Faisons un brin d’histoire. SUV signifie Sport Utility Vehicle, une formulation dont on peut retracer l’origine à l’été 1965 dans un prospectus créé par Ford lors du lancement de son premier Bronco. Il s’agit donc purement de marketing. Dans des Etats-Unis épris de loisirs, la jeunesse s’ébat sur les plages de Californie dans des buggies, comme le Meyers Manx, et dans des engins plus imposants, tels que l’International Scout ainsi que la Jeep CJ-5. Des engins de loisirs certes, mais véhiculant aussi une connotation sportive, tant ils plaisent aux surfeurs, pour ne citer qu’eux.
En 1962, Jeep sort le Wagoneer, une sorte de break familial surélevé et nanti de capacités réelles en hors-piste, que l’on peut considérer comme l’ancêtre des SUV tels qu’ils sont actuellement. Ce, alors qu’il ne dispose pas de cette dimension sportive qui permettra au Bronco de se distinguer, lors de son lancement, à l’été 1965. Lui cible directement la jeunesse sportive avec son prix serré qui n’empêche pas un look sympa accompagné de quatre roues motrices et de moteurs puissants, surtout le V8 289 introduit en 1966.
Dans la plaquette publicitaire de lancement, Ford fait bien état de « sports utility », le Bronco s’avérant également pratique, le revers de la médaille étant son caractère très spartiate. Un point sur lequel le Jeep a un coup d’avance. Mais le Bronco connaît un joli succès, qui va inspirer ceux qui l’ont inspiré. Ainsi, Chevrolet présente le Blazer pour 1969, suivi pour 1971 de l’International Scout II en 1971, et pour 1974 du Dodge Ramcharger ainsi que celui qui poussera la formule du Sport Utility Vehicle vers bien plus de civilité et de polyvalence : le Jeep Cherokee.

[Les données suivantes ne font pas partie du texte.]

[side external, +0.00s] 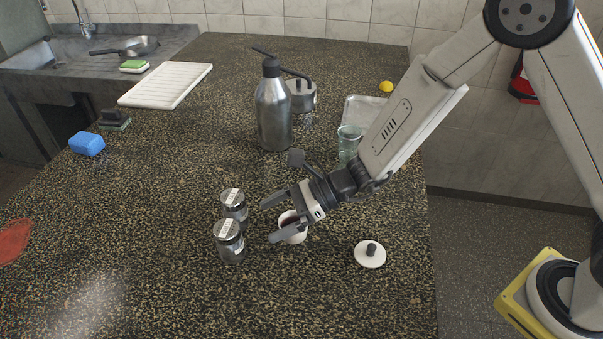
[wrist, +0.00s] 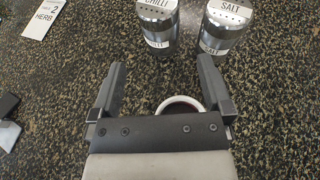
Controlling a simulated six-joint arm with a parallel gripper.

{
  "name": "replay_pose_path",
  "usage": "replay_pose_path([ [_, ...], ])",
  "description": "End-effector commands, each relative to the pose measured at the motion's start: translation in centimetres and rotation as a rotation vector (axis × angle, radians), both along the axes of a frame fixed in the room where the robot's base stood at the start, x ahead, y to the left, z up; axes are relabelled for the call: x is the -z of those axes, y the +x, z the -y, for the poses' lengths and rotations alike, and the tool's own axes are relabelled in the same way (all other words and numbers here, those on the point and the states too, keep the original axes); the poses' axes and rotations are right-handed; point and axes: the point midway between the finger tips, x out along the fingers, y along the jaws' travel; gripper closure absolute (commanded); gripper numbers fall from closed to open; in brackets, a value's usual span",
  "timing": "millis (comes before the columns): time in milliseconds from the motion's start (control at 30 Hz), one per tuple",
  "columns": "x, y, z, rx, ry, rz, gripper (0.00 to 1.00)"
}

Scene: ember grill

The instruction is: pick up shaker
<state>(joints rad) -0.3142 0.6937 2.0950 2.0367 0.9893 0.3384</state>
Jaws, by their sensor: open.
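Two glass shakers with metal caps and white labels stand upright side by side on the counter, one farther back (side external: 234,205) and one nearer (side external: 229,242). In the wrist view, the left one is labelled CHILLI (wrist: 158,22) and the right one SALT (wrist: 222,26). I cannot surely match the labels to the side view. My gripper (side external: 269,221) is open, to the right of the shakers and apart from them. In the wrist view, both shakers lie beyond my open fingertips (wrist: 160,62), and nothing is held. The lower part of the salt shaker's surroundings is clear.
A white round cup (side external: 297,236) sits below my gripper, partly hidden; its rim shows in the wrist view (wrist: 180,99). A white lid (side external: 370,258) lies to the right. A metal bottle (side external: 273,115) and a glass (side external: 348,145) stand farther back.

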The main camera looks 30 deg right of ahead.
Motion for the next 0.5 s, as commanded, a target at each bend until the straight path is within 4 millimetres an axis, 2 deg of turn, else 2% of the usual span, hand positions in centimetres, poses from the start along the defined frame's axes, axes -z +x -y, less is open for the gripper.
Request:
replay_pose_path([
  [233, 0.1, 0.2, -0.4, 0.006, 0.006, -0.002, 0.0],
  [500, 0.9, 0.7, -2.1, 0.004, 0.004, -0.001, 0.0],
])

Dérivant du Wagoneer deux portes, le Cherokee se veut sympa et sportif, mais également pratique et confortable, sans pour autant se vouloir chic, au contraire du Range Rover apparu en 1970. Se revendiquant Sport Utility Vehicle, le Jeep trouvera sa clientèle en France, où les constructeurs comprennent à leur tour le désir des gens pour des voitures ludiques, pratiques et bon marché.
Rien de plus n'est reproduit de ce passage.